В доме Диккенса часто давались драматические представления для кружка добрых друзей. Королева давно желала видеть такой спектакль, и по ее воле он и был устроен в маленьком театре «The gallery of illustration». Присутствовали, кроме королевы, принца Альберта, королевских детей, принца Прусского и короля Бельгийского, только небольшой кружок ближайших родственников участников спектакля. Из близких Диккенса были только его жена, теща да я.
Диккенс исполнил свою роль в драме с захватывающей правдой, обнаружив огромный драматический талант. Маленький фарс «Two o’clock in the morning» был бесподобно увлекательно разыгран Диккенсом и издателем «Панча» Марком Демоном, который впоследствии с большим успехом выступал в роли Фальстафа.
На даче у Диккенса познакомился я также с богатейшей женщиной в Англии, мисс Бурдет Кутс, о которой все отзывались как о благороднейшей личности, делавшей много добра. Она пригласила меня погостить у нее в Лондоне. Я принял приглашение и провел в этом исполненном роскоши доме несколько дней, но лучше всего показалась мне в нем все-таки сама милая, в высшей степени женственная и любезная хозяйка его .

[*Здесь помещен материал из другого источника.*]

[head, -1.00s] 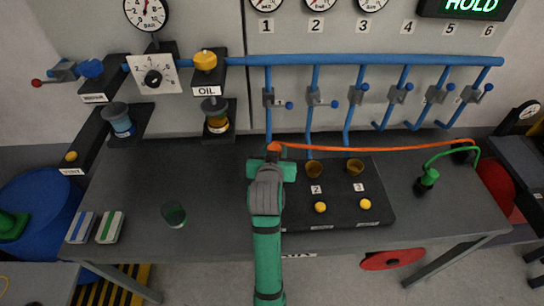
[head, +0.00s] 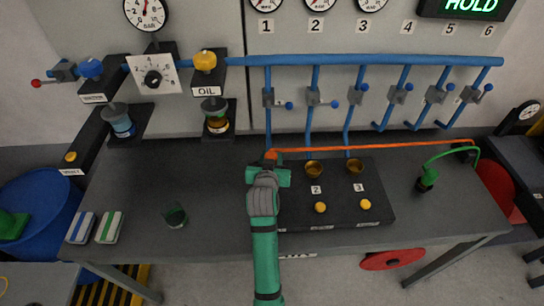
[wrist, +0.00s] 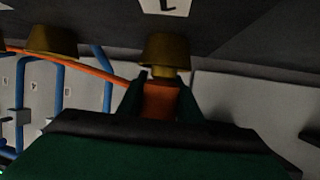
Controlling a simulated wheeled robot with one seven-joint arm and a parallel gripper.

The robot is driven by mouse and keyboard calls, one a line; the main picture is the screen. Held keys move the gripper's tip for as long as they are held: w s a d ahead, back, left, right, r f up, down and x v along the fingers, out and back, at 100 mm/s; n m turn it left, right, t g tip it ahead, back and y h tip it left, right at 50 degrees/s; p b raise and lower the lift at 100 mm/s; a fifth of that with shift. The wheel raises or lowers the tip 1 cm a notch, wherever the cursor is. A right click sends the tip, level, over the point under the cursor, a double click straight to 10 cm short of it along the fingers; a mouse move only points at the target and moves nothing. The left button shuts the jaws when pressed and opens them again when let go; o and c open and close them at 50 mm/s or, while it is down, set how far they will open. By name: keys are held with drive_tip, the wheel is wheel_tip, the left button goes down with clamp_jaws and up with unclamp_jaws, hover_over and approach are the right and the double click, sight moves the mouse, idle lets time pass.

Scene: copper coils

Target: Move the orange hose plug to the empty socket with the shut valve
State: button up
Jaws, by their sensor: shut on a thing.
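My gripper (head: 268,172) is shut on the orange hose plug (wrist: 161,98), at the left end of the black socket board (head: 335,215). The plug also shows in the head view (head: 271,155). In the wrist view its pale tip meets the rim of a brass socket (wrist: 160,48); I cannot tell how far it is in. My gripper hides that socket in the head view. Sockets 2 (head: 314,168) and 3 (head: 355,165) look empty. The handles of valve 1 (head: 280,103) and valve 2 (head: 325,102) point sideways across their pipes; valve 3's handle (head: 364,88) points up.
The orange hose (head: 400,146) runs right to a black block (head: 463,150) at the back. A green hose ends at a green plug (head: 427,178) on the right. A dark green cup (head: 175,216) stands on the left. The bench's left middle is mostly clear.

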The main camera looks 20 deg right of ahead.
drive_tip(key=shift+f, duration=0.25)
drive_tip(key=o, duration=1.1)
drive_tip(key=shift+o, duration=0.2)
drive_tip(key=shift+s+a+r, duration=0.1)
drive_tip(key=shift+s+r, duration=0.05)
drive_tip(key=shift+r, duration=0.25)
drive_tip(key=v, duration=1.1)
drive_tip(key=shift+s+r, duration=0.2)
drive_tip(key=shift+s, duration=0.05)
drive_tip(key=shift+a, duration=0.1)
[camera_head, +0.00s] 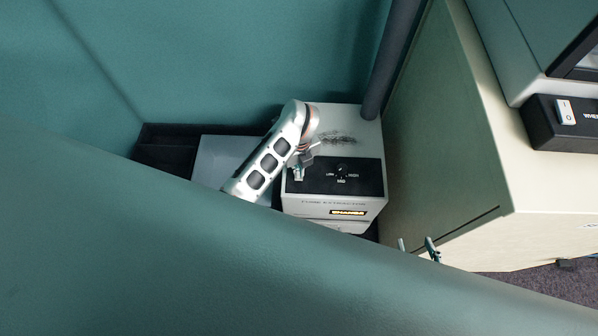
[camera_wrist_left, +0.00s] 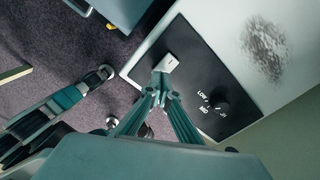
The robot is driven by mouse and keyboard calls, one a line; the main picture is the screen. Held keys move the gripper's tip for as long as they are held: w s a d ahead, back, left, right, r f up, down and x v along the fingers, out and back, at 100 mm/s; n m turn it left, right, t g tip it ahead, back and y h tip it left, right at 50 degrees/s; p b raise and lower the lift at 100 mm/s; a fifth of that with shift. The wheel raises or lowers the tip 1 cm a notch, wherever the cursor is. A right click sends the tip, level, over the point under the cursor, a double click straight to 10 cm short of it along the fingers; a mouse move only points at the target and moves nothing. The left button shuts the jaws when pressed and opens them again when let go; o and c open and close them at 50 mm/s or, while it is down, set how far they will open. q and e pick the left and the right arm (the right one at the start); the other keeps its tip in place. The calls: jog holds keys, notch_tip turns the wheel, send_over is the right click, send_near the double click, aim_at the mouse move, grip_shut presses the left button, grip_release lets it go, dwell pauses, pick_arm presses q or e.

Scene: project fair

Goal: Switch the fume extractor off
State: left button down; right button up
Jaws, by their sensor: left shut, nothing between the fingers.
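The fume extractor (camera_head: 333,208) is a pale box with a black front panel and a LOW/MID/HIGH knob (camera_head: 341,169), also in the left wrist view (camera_wrist_left: 221,107). A small white switch (camera_wrist_left: 167,63) sits on the black panel (camera_wrist_left: 185,45). My left gripper (camera_head: 299,168) is over the panel's left end, its fingers shut and empty. In the left wrist view its fingertips (camera_wrist_left: 163,92) are right by the switch; I cannot tell if they touch it, nor which way it is set. My right gripper (camera_head: 418,247) shows only its fingertips, spread apart, above the large teal surface's edge.
A large teal surface (camera_head: 180,250) fills the foreground and hides much below. A dark pipe (camera_head: 390,60) rises behind the extractor. A cream cabinet (camera_head: 440,130) stands close on the right, carrying a machine with a black switch box (camera_head: 563,135).

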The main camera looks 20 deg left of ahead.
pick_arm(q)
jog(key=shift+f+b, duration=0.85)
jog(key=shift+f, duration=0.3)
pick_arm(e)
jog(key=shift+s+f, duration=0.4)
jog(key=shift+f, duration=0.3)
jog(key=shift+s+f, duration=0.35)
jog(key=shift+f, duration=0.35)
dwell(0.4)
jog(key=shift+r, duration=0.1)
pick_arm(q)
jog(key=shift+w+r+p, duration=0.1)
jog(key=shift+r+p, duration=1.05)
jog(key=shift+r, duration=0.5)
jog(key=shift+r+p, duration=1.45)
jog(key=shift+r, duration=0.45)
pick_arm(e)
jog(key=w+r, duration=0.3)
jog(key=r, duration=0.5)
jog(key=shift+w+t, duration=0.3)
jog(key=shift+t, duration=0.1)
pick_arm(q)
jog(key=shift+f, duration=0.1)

Как ни разнообразна и богата впечатлениями была для меня жизнь в Лондоне, я все-таки всегда с большой радостью возвращался в уютное летнее помещение Диккенса. Как славно чувствовал я себя в кругу семьи Диккенса! Я провел там счастливейшие часы в жизни, но выдавались среди них и неприятные, тяжелые минуты, вызванные известиями с родины. Особенно памятна мне теперь одна приведшая меня в самое дурное настроение критика на «Быть или не быть». Но даже и эта неприятность явилась для меня источником радости, доставив мне случай лишний раз убедиться в сердечном расположении ко мне Диккенса.
Узнав от членов своей семьи, что я расстроен, он пустил целый фейерверк острот и шуток, но так как это не совсем еще осветило мрачные углы моей души, то он заговорил со мной серьезно и своими задушевными, сердечными речами снова поднял мой дух, возбудив во мне горячее желание сделаться достойным такого горячего признания моего дарования. Глядя в ласковые сияющие глаза друга, я почувствовал, что должен благодарить строгого критика, доставившего мне одну из лучших, прекраснейших минут в жизни.
Слишком скоро пролетели эти счастливые дни! Настал час разлуки. Прежде чем вернуться в Данию, мне предстояло еще присутствовать на торжестве в честь величайших поэтов Германии: меня пригласили в Веймар на открытие памятников Гёте, Шиллеру и Виланду.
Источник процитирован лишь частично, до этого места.